Required work:
The entries below contain a line with "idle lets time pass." and a line with "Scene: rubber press". Quote exactly those two lines and all lines between them.

------------

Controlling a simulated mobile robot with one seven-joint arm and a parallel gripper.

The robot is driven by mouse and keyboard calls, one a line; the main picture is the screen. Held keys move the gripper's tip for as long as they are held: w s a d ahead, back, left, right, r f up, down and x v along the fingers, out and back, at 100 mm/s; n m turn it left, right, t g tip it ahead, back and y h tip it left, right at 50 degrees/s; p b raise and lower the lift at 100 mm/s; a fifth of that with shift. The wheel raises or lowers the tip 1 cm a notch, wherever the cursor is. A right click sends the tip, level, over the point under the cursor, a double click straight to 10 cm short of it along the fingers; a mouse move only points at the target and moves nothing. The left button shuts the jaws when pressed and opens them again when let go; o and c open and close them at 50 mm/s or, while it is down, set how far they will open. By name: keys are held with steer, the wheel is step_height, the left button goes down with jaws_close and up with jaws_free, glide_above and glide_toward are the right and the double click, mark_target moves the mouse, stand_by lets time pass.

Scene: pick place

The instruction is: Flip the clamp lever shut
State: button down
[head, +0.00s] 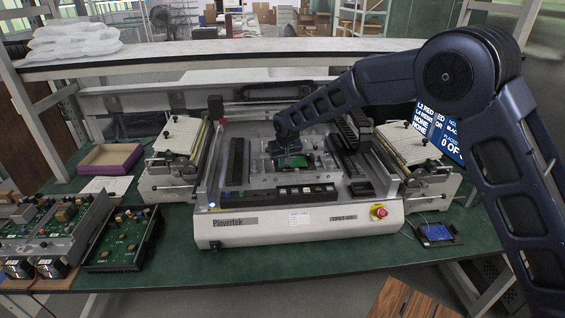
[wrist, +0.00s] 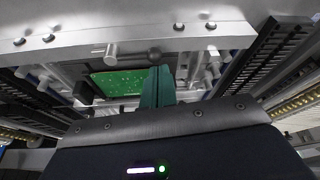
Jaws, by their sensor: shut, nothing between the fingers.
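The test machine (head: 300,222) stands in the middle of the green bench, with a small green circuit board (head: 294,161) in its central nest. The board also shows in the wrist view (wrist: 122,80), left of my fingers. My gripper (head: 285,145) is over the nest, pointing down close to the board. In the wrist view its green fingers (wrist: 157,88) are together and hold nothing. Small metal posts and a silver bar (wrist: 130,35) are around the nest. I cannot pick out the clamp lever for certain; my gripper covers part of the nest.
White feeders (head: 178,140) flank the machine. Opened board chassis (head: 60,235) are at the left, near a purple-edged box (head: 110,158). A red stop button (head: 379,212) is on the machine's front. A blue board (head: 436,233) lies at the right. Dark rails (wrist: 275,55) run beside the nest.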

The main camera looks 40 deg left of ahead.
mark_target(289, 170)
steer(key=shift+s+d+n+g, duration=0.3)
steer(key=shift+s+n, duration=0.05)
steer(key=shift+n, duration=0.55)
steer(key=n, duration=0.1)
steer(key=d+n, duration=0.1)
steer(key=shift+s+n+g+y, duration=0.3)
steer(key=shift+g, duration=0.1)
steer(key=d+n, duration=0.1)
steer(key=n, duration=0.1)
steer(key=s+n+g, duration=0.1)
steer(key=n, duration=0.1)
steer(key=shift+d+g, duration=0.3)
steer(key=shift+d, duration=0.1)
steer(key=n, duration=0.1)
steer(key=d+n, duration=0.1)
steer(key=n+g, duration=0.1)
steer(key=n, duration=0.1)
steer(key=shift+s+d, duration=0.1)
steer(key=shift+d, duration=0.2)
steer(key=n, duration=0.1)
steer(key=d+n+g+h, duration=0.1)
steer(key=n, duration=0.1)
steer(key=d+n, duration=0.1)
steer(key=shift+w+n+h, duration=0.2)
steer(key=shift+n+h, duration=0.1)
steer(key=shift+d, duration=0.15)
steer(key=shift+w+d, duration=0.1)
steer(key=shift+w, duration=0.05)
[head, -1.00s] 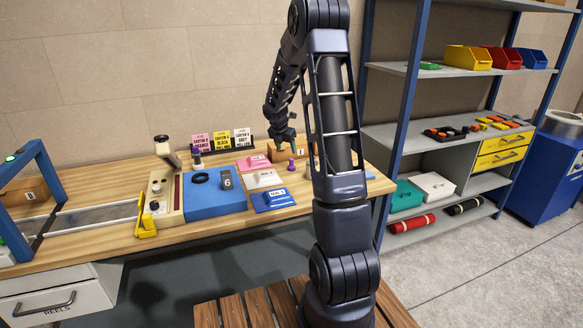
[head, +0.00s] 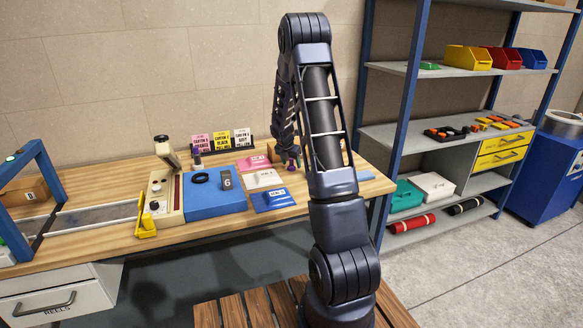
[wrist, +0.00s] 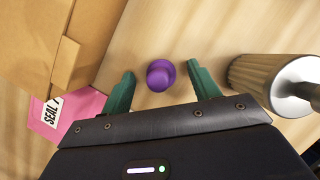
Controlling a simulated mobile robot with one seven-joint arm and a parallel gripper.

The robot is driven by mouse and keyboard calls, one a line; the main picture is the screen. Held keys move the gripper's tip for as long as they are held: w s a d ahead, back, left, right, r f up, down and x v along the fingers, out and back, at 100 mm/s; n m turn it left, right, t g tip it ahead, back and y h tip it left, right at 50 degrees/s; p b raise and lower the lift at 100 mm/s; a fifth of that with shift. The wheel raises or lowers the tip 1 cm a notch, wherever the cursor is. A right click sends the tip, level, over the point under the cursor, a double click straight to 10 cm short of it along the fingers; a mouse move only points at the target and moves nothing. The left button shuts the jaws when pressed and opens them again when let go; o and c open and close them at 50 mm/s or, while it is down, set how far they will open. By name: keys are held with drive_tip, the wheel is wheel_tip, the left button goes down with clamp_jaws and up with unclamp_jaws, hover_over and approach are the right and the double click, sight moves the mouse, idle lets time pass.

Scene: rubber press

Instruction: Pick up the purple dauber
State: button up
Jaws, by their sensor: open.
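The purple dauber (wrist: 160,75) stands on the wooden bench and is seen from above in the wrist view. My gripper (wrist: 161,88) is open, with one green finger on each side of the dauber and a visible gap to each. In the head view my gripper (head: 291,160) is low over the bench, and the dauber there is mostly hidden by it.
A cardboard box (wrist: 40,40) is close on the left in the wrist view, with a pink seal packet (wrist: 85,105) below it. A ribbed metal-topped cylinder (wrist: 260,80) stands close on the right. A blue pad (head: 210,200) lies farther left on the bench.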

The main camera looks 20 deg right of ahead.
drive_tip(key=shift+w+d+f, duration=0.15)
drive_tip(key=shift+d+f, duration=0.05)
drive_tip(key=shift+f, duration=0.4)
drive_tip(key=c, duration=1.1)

------------

Task answer:
The robot is driven by mouse and keyboard calls, one a line; the main picture is the screen. Held keys move the gripper's tip for as long as they are held: w s a d ahead, back, left, right, r f up, down and x v along the fingers, out and back, at 100 mm/s; n m turn it left, right, t g tip it ahead, back and y h tip it left, right at 50 degrees/s; p b raise and lower the lift at 100 mm/s; a fifth of that with shift. The wheel raises or lowers the tip 1 cm a notch, wherever the cursor is. A right click sends the tip, level, over the point under the cursor, a double click straight to 10 cm short of it along the fingers; a mouse move only points at the target and moves nothing. The left button shuts the jaws when pressed and opens them again when let go; o and c open and close them at 50 mm/s or, while it is down, set how far they will open. By name: keys are held with drive_tip, the wheel is wheel_tip, the left button goes down with clamp_jaws and up with unclamp_jaws, hover_over and approach are the right and the double click, sight moves the mouse, idle lets time pass.

Scene: rubber press

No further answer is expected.